Start of TASK INPUT
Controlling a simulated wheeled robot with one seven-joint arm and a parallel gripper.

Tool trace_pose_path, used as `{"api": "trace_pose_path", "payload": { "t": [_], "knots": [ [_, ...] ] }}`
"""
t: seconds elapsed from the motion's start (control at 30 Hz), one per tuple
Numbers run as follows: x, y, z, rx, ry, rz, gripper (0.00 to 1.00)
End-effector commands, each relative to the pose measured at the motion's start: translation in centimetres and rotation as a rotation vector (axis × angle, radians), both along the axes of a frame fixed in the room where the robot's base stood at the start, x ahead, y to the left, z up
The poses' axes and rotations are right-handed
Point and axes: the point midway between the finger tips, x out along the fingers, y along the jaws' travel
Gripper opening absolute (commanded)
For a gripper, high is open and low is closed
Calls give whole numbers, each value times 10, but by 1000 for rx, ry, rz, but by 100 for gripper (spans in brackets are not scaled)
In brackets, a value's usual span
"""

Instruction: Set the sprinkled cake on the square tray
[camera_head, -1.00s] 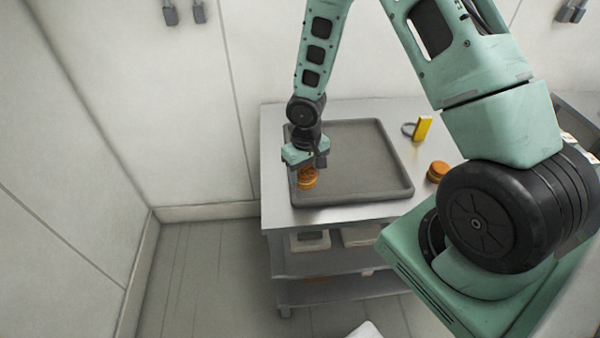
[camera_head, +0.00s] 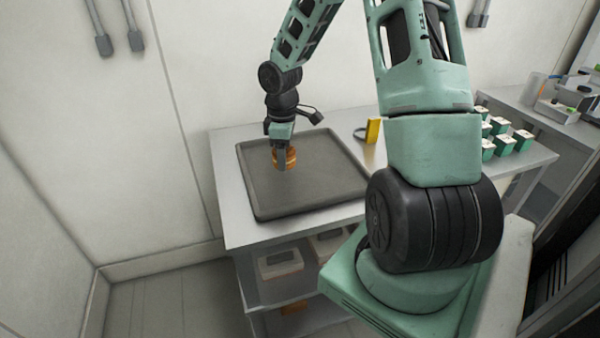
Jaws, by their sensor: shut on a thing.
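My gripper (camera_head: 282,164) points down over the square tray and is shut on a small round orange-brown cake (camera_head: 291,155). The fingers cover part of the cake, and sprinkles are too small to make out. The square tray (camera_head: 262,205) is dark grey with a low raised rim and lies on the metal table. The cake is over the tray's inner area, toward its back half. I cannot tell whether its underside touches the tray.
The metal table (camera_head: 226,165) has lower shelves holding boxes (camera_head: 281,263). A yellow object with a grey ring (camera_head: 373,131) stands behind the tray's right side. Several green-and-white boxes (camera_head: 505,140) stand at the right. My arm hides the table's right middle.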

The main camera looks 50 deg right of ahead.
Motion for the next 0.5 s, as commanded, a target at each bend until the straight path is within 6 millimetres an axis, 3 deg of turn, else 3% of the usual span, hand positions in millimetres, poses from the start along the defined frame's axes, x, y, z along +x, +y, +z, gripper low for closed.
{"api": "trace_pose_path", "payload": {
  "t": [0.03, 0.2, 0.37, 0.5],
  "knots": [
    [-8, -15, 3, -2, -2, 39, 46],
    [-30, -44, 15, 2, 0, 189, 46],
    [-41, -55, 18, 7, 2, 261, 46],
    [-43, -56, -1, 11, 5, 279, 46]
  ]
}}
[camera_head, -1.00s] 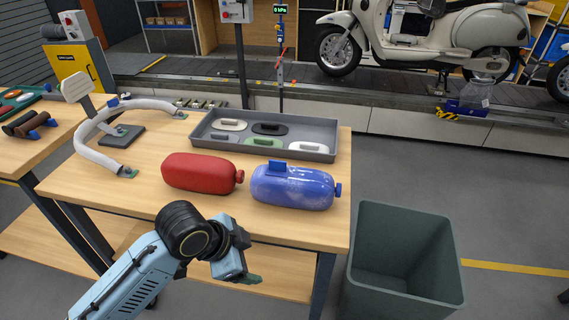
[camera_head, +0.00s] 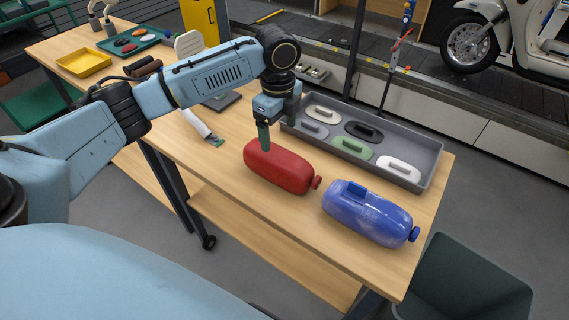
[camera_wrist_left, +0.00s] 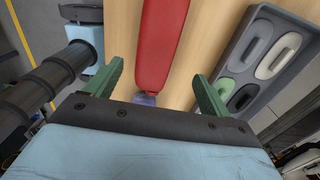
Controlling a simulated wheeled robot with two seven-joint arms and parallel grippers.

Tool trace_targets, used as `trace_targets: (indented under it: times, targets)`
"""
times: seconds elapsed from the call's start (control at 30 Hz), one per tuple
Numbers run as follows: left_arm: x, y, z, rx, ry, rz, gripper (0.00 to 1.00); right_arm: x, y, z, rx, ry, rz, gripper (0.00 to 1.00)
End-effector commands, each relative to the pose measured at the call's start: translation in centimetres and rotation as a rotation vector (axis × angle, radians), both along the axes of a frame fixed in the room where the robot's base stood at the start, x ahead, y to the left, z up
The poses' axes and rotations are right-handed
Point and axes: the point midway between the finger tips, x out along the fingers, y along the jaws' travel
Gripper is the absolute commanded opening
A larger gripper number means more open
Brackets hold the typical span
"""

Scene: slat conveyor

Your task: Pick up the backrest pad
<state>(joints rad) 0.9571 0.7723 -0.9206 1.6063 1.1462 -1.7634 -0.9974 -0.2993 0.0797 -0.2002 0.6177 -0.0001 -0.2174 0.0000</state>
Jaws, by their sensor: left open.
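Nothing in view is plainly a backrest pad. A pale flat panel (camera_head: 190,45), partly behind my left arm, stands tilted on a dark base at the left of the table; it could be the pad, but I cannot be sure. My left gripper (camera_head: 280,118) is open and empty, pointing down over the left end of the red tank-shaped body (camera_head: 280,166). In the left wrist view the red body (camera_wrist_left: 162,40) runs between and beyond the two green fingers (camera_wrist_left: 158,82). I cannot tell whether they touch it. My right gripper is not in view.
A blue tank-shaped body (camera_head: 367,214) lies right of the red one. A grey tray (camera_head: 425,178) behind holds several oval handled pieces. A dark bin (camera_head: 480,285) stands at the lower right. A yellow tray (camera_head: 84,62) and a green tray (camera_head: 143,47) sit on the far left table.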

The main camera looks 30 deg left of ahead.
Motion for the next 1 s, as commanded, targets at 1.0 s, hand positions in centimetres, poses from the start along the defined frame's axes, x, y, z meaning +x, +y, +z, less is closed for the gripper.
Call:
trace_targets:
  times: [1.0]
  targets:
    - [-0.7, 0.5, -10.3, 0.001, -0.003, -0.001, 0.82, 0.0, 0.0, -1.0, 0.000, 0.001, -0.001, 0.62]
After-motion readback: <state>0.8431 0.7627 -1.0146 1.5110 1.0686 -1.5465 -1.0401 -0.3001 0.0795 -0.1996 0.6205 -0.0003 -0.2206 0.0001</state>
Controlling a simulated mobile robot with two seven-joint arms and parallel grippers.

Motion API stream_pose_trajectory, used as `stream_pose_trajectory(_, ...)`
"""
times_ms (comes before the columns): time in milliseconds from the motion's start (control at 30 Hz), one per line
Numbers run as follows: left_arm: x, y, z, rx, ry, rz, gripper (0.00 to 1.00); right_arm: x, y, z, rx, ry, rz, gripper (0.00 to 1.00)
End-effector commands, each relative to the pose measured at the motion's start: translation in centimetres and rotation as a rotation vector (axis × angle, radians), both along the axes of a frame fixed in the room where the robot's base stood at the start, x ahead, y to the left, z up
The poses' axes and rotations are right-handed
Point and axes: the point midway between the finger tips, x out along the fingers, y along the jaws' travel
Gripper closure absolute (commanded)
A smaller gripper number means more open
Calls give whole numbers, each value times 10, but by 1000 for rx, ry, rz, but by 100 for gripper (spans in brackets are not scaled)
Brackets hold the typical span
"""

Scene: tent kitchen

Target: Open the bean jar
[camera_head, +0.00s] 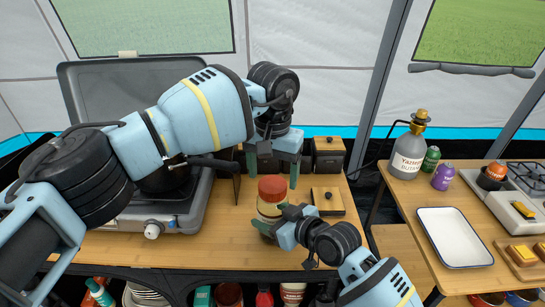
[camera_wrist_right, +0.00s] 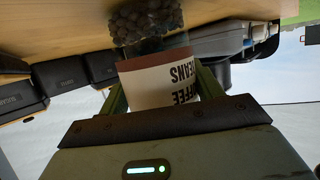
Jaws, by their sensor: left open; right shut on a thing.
End of TASK INPUT
REQUIRED TASK>
Each line in the records above should be reproduced exactly; images are not copied.

TASK RESULT>
Controlling a simulated wheeled robot with one seven-joint arm and a parallel gripper.

Tool trace_pose_path, used as `{"api": "trace_pose_path", "payload": { "t": [_], "knots": [ [_, ...] ] }}`
"""
t: seconds elapsed from the motion's start (control at 30 Hz), one per tuple
Numbers run as follows: x, y, z, rx, ry, rz, gripper (0.00 to 1.00)
End-effector commands, each relative to the pose measured at the motion's start: translation in centimetres and rotation as a rotation vector (axis × angle, radians), both along the axes of a frame fixed in the room where the robot's base stood at the start, x ahead, y to the left, z up
The poses' axes and rotations are right-handed
Point and axes: the point midway between the finger tips, x out along the fingers, y along the jaws' travel
Gripper opening absolute (commanded)
For a gripper, high is open and low is closed
Calls give whole numbers, each value times 10, but by 1000 for rx, ry, rz, but by 100 for gripper (spans in brackets are not scaled)
In brackets, a value's usual span
"""

Instruction: Set the sprinkled cake on the square tray
[camera_head, -1.00s] 
[camera_head, +0.00s] 
Jaws, by their sensor: shut on a thing.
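My gripper (camera_head: 282,164) points down over the square tray and is shut on a small round orange-brown cake (camera_head: 291,155). The fingers cover part of the cake, and sprinkles are too small to make out. The square tray (camera_head: 262,205) is dark grey with a low raised rim and lies on the metal table. The cake is over the tray's inner area, toward its back half. I cannot tell whether its underside touches the tray.
The metal table (camera_head: 226,165) has lower shelves holding boxes (camera_head: 281,263). A yellow object with a grey ring (camera_head: 373,131) stands behind the tray's right side. Several green-and-white boxes (camera_head: 505,140) stand at the right. My arm hides the table's right middle.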

The main camera looks 50 deg right of ahead.
Motion for the next 0.5 s, as commanded, a target at each bend until the straight path is within 6 millimetres an axis, 3 deg of turn, else 3% of the usual span, hand positions in millimetres, poses from the start along the defined frame's axes, x, y, z along +x, +y, +z, gripper low for closed.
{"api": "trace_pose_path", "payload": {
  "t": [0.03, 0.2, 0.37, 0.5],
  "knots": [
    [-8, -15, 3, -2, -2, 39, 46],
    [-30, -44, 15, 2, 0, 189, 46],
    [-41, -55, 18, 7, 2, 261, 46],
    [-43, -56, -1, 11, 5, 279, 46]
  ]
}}
[camera_head, -1.00s] 
[camera_head, +0.00s] 
[camera_wrist_left, +0.00s] 
Controlling a simulated wheeled robot with two seven-joint arms and parallel grippers.

Tool trace_targets, used as `trace_targets: (indented under it: times, targets)`
"""
times: seconds elapsed from the call's start (control at 30 Hz), one per tuple
Numbers run as follows: left_arm: x, y, z, rx, ry, rz, gripper (0.00 to 1.00); right_arm: x, y, z, rx, ry, rz, gripper (0.00 to 1.00)
End-effector commands, each relative to the pose measured at the call's start: translation in centimetres and rotation as a rotation vector (axis × angle, radians), both along the axes of a frame fixed in the room where the robot's base stood at the start, x ahead, y to the left, z up
The poses' axes and rotations are right-handed
Point and axes: the point midway between the finger tips, x out along the fingers, y along the jaws' travel
Gripper is the absolute commanded opening
A larger gripper number means more open
Brackets hold the typical span
"""

Scene: slat conveyor

Your task: Pick up the backrest pad
<state>(joints rad) 0.9571 0.7723 -0.9206 1.6063 1.1462 -1.7634 -0.9974 -0.2993 0.0797 -0.2002 0.6177 -0.0001 -0.2174 0.0000</state>
Jaws, by their sensor: left open.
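Nothing in view is plainly a backrest pad. A pale flat panel (camera_head: 190,45), partly behind my left arm, stands tilted on a dark base at the left of the table; it could be the pad, but I cannot be sure. My left gripper (camera_head: 280,118) is open and empty, pointing down over the left end of the red tank-shaped body (camera_head: 280,166). In the left wrist view the red body (camera_wrist_left: 162,40) runs between and beyond the two green fingers (camera_wrist_left: 158,82). I cannot tell whether they touch it. My right gripper is not in view.
A blue tank-shaped body (camera_head: 367,214) lies right of the red one. A grey tray (camera_head: 425,178) behind holds several oval handled pieces. A dark bin (camera_head: 480,285) stands at the lower right. A yellow tray (camera_head: 84,62) and a green tray (camera_head: 143,47) sit on the far left table.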

The main camera looks 30 deg left of ahead.
Motion for the next 1 s, as commanded, targets at 1.0 s, hand positions in centimetres, poses from the start along the defined frame's axes, x, y, z meaning +x, +y, +z, less is closed for the gripper.
Call:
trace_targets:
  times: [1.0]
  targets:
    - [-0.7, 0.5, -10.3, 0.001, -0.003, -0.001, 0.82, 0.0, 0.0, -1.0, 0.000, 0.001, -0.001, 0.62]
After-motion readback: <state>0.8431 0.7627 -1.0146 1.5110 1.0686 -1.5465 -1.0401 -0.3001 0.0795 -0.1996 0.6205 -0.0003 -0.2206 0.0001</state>
Controlling a simulated mobile robot with two seven-joint arms and parallel grippers.

Motion API stream_pose_trajectory, used as `stream_pose_trajectory(_, ...)`
"""
times_ms (comes before the columns): time in milliseconds from the motion's start (control at 30 Hz), one per line
Numbers run as follows: left_arm: x, y, z, rx, ry, rz, gripper (0.00 to 1.00); right_arm: x, y, z, rx, ry, rz, gripper (0.00 to 1.00)
End-effector commands, each relative to the pose measured at the motion's start: translation in centimetres and rotation as a rotation vector (axis × angle, radians), both along the axes of a frame fixed in the room where the robot's base stood at the start, x ahead, y to the left, z up
The poses' axes and rotations are right-handed
Point and axes: the point midway between the finger tips, x out along the fingers, y along the jaws' travel
Gripper closure absolute (commanded)
A smaller gripper number means more open
Calls give whole numbers, each value times 10, but by 1000 for rx, ry, rz, but by 100 for gripper (spans in brackets are not scaled)
Brackets hold the typical span
"""

Scene: tent kitchen

Target: Open the bean jar
[camera_head, +0.00s] 
[camera_wrist_right, +0.00s] 
Jaws, by their sensor: left open; right shut on a thing.

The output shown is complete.